Looking at Figure 12 we can see how increasing the Reynolds number causes a buildup of fast-moving fluid in the top right of the cavity, leading to increased heat transfer in this area and driving the convection of the water. It is notable that the increased velocity at higher Reynolds numbers appears to have only increased the flow velocity in the top right, whereas over the rest of the fin it appears the velocity has either stagnated or decreased. Due to this, the effects of increasing the top wall velocity do not seem to change much between the geometries tried as despite their different shapes the current appears to be largely the same. Again, this may be due to the fin’s area being such a large fraction of the cavity that there is not enough room for the vortex to fully form and preventing the flow of liquid from integrating fully. In future experiments, it would be prudent to vary area fraction in order to see the effects of this on the different types of fins.

When comparing how the Reynolds number affects the different geometries Figure 13 shows us that the forcing velocity causes the fluid flow to be very similar in all cases. This explains why in the graphs shown in Figure 6 there is greater unity of average Nusselt number for higher Reynolds numbers; for large forcing velocities the fins act very similarly despite different gravitational accelerations as the flow is dictated by the Reynolds number which as we can see leads to a persistent pattern of fluid flow, thus resulting in a predictable Nusselt number varying only slightly due to gravity. It is worth noting that it appears as though the fin that traps the least heat is the standard fin as there does not seem to be as much hot air pooling on the left side of the cavity.
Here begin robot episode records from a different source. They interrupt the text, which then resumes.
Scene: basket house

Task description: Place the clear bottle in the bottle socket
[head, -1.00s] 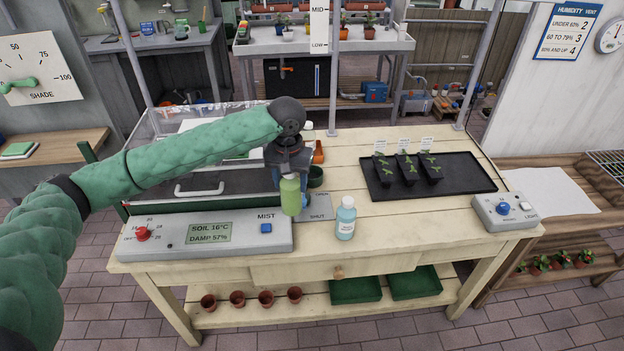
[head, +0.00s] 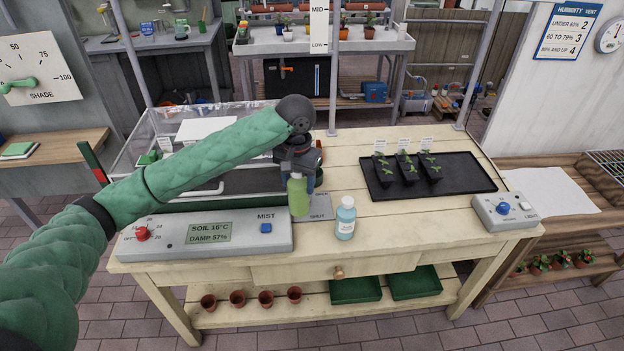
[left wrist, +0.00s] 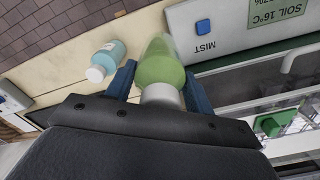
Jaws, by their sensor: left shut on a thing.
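My left gripper (head: 297,170) is shut on a green see-through bottle (head: 299,198), which hangs upright below it over the front middle of the bench. In the left wrist view the held bottle (left wrist: 160,65) sits between the two blue fingers, its pale cap end toward the palm; the far end looks clear. A pale blue bottle (head: 345,222) with a white cap and label stands on the bench to the right, apart from the gripper. I cannot make out the bottle socket for certain; the area behind the gripper is partly hidden. My right gripper is out of view.
A grey panel (head: 270,240) with a red knob and blue button lies along the bench's front left. Behind it is a clear-lidded box (head: 135,150). A black tray (head: 465,178) with seedlings lies to the right. The bench front between blue bottle and lamp control (head: 506,212) is clear.

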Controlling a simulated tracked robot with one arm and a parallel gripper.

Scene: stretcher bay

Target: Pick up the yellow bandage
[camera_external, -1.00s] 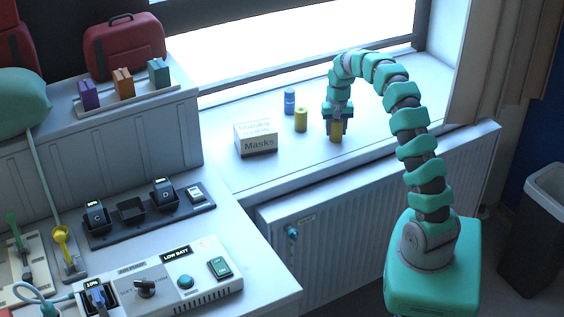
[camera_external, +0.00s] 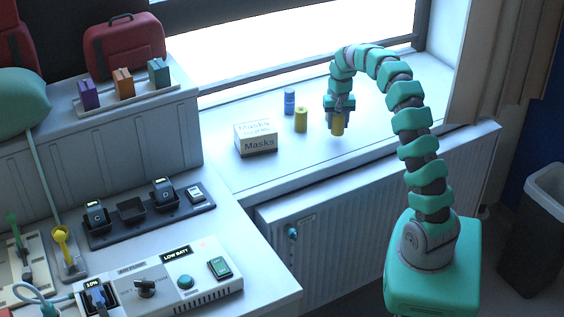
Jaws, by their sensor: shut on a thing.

This is only a minor effect, but, interestingly, the more complex geometries create stagnant areas for heat to pool.

One of the reasons for the differing geometries resulting in the same flow pattern is that they are all fairly tall compared to the cavity and all split the space in two. It is therefore worth conjecturing that if either the area fraction or aspect ratios of the fins were different whether the same pattern would be observed. It looks as though for all the fins there are various degrees of flow separation, with the C2 and C4 fins being more notable as it appears to be trapping heat in the top surfaces of the fins rather than letting it dissipate (Figure 14).
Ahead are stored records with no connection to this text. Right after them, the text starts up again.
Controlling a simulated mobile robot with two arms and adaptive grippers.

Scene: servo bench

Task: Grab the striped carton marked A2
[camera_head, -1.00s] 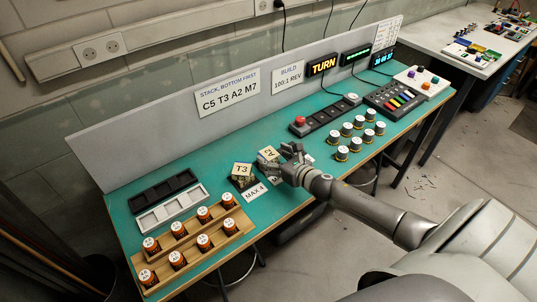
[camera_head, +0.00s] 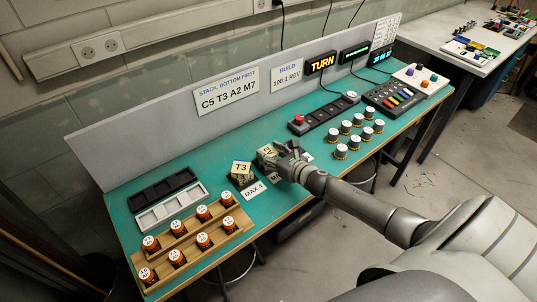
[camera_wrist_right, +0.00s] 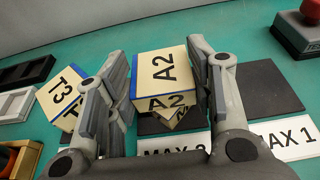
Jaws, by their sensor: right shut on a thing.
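The carton marked A2 (camera_wrist_right: 160,72) is cream with dark blue edges. In the right wrist view it sits between the two fingers of my right gripper (camera_wrist_right: 160,85), which is shut on it. In the head view the A2 carton (camera_head: 265,152) is partly hidden by the gripper (camera_head: 276,154). Part of another cream carton (camera_wrist_right: 181,117) with lettering shows just below it; I cannot tell whether they touch. The carton marked T3 (camera_head: 242,167) stands to the left, above the MAX 4 label. My left gripper is not in view.
Dark square pads (camera_wrist_right: 268,92) with MAX labels lie along the bench. A red-button box (camera_head: 300,121) and several white-topped cylinders (camera_head: 340,151) stand to the right. Black and white trays (camera_head: 168,208) and a wooden rack (camera_head: 222,232) are at the left. A grey panel backs the bench.

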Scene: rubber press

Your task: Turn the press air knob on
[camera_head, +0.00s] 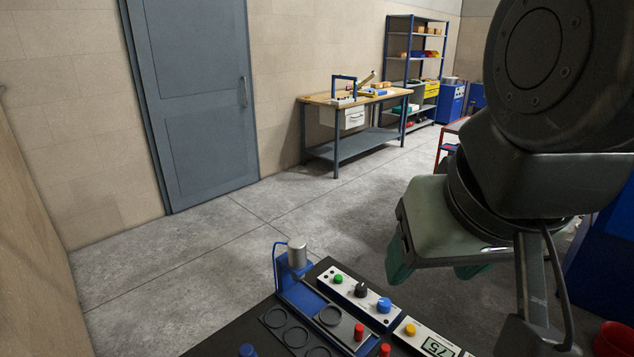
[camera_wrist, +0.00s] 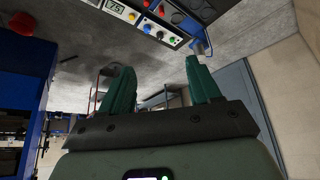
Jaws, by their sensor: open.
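A white control panel (camera_head: 349,287) at the bottom centre of the head view carries a green button (camera_head: 338,279), a black knob (camera_head: 361,290) and a blue knob (camera_head: 384,305). I cannot read which one is the press air knob. My gripper (camera_head: 433,274) is open and empty, above and to the right of the panel, apart from it. In the wrist view its two green fingers (camera_wrist: 160,82) are spread wide with nothing between them. The panel's green button (camera_wrist: 172,40) shows beyond the fingertips, near the top.
Beside the panel are a blue fixture with a silver cylinder (camera_head: 297,252), a black tray with round recesses (camera_head: 294,335), red buttons (camera_head: 359,332), and another panel with a yellow button (camera_head: 410,330) and a display (camera_head: 437,347). A workbench (camera_head: 352,135) stands farther back.

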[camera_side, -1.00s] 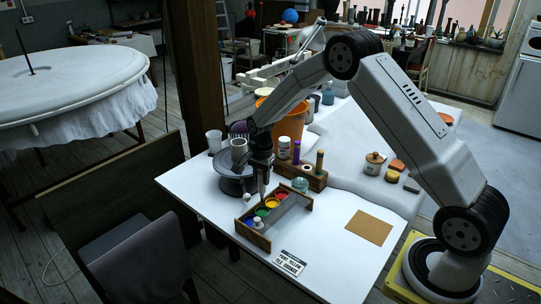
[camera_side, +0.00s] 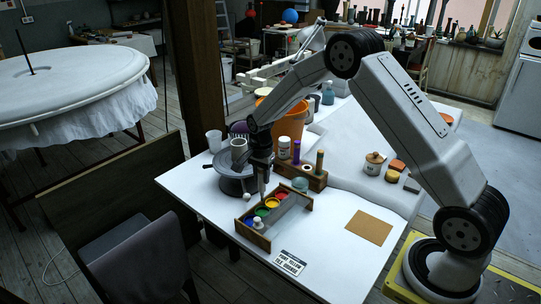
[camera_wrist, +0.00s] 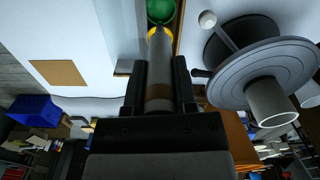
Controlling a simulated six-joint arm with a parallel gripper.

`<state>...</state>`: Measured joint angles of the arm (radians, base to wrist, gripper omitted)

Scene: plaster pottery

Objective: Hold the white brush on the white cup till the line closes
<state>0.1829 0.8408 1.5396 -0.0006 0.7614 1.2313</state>
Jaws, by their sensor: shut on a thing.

4.4. Effects of Richardson Number

Using the relation defined in Equation (10), the Richardson number for differing Reynolds numbers could be calculated to analyze how buoyancy affects the fluid flow. Figure 15a shows how the average Nusselt number varies with the Richardson number for the C4 fin for several Reynolds numbers. A Richardson number of approximately 1 predicts that the flow will be buoyancy-driven and we can see that for each of the Reynolds numbers the average Nusselt number begins to rise rapidly at around this value, showing the considerable heat dissipation power of moving from forced to mixed convection. It can be seen that for values less than 1, the average Nusselt number is approximately constant showing that the heat transfer under purely forced convection is much weaker than the mixed convection at higher Ri.
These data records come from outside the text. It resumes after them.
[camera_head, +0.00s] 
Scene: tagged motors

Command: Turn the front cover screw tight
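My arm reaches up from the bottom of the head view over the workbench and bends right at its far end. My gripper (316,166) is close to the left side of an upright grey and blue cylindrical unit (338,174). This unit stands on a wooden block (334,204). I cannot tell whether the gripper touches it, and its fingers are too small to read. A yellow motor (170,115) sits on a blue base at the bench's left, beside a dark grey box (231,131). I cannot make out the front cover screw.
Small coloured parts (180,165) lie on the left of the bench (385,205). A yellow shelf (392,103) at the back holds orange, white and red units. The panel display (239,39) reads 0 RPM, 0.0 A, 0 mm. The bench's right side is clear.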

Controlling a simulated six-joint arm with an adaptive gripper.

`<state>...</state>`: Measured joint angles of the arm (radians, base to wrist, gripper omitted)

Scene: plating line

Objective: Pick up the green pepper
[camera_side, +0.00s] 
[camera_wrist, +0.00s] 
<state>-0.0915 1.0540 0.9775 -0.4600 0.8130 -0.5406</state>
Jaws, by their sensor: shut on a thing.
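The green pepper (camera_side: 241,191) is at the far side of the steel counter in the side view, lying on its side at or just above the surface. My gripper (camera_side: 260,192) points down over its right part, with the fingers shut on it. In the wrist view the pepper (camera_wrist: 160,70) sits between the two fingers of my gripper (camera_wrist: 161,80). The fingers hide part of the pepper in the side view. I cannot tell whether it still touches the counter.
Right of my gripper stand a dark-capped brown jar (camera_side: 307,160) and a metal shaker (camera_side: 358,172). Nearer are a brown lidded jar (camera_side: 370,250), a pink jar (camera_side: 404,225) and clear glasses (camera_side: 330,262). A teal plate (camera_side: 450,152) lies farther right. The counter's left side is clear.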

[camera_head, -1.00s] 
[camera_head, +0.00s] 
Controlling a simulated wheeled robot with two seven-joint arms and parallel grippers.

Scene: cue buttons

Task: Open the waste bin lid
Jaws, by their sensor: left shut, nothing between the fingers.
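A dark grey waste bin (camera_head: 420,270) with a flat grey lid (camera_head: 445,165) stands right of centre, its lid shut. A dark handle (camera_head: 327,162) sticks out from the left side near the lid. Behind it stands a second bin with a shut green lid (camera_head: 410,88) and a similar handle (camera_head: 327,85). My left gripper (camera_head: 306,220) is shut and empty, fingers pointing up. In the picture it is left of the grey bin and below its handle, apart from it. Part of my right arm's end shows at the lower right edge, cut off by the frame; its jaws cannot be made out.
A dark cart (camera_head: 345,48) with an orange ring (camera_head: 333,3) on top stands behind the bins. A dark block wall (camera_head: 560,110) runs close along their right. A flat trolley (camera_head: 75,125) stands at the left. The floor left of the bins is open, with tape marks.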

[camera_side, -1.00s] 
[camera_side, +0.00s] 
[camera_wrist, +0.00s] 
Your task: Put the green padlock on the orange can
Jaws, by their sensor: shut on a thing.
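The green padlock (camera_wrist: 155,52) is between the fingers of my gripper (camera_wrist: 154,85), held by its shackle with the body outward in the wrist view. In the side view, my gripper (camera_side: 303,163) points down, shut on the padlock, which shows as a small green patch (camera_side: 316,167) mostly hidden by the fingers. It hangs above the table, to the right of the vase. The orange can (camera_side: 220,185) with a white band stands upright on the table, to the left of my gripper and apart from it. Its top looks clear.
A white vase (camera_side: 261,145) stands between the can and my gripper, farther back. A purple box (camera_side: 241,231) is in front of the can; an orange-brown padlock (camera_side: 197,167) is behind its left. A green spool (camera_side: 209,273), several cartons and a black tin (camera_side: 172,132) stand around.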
Figure 15b shows how the Richardson number changes for the different fins and we can see that they are all extremely similar, displaying the same pattern, with the main difference being the magnitude of the Nusselt number calculated. It can be seen that mixed convection begins at around Ri = 0.1 for each of the fins as expected and before this the average Nusselt number is steady. This is consistent with Figure 8 which does not begin to show clear signs of mixed convection until after Ra = 10⁵ which corresponds to Ri = 0.058.

This graph clearly shows that for all values of Ra and Re numbers, the C1 fin has the best rate of thermal transport, followed by the C4 and C2 fins. It is not surprising that the basic rectangular fin fared worst as it has the smallest surface area and therefore less contact area to disperse heat however it is surprising how close the bottom two fins were. The C2 fin has almost 25% more surface area than the rectangular fin yet it does not seem to be much better at losing heat. Moreover, the C1 fin has less surface area than both the C2 and C4 fins but is much at dispersing heat and this may be because the latter two have a nook where the circles meet which can trap hot fluid and this is shielded from the convection current. The C1 fin on the other hand is smooth the whole way around and its circle meets the ‘stem’ at an obtuse angle meaning it is much easier for air to move past it. This leads to much better heat transfer as more cool water gets to the surface of the fin and becomes available to transmit heat.

5. Conclusions

This study has developed a numerical model to analyze a lid-driven cavity with various fins and investigate the mixed convection of various alveolus-inspired heat-exchange fins with the goal of finding an optimum geometry for heat dissipation in water. The thermal properties of these fins were examined under varying Reynolds, Rayleigh, and Richardson numbers. This led to the conclusion that for maximum heat transfer, the most important factor is geometry which highlights the unrestricted movement of fluid through the cavity, as any areas where fluid can get stuck lead to an inefficient buildup of heat that can negatively impact the heat dispersion. It was also found that although it can be beneficial, fin perimeter does not necessarily correlate with effective heat transfer and so optimizing for this is not the best option when designing exterior fins. This study has found that a rectangular intruded fin can be improved by adding a bulbous head to the end to increase surface area however care must be taken to ensure surfaces meet at obtuse angles to prevent the buildup of the hot medium. Furthermore, it has been interpreted that increasing the Rayleigh number of the system can vastly increase the rate of heat loss if there is sufficient space for a convection current to form that can take cool fluid to the fin and away again. Likewise, a high Reynolds number was found to be beneficial to heat loss however it appeared as though at low Rayleigh numbers a high Reynolds number preferred lots of space between the top surface and the fin, as the C1 fin appeared to suffer from reduced flow compared to the shorter fin. Looking forward, it would be useful to investigate how Reynolds number would affect the fins differently if they had a smaller area fraction and so there was more room for the fluid to flow. Another idea would be to see how changing the proportions of the fins might affect their heat dissipation and if removing the crevices from some of the fins allows the medium to flow around them more easily. It may also be prudent to see how these fins are affected by nanofluids and if there would be a stronger correlation between perimeter and Nusselt number with a more thermally conductive medium.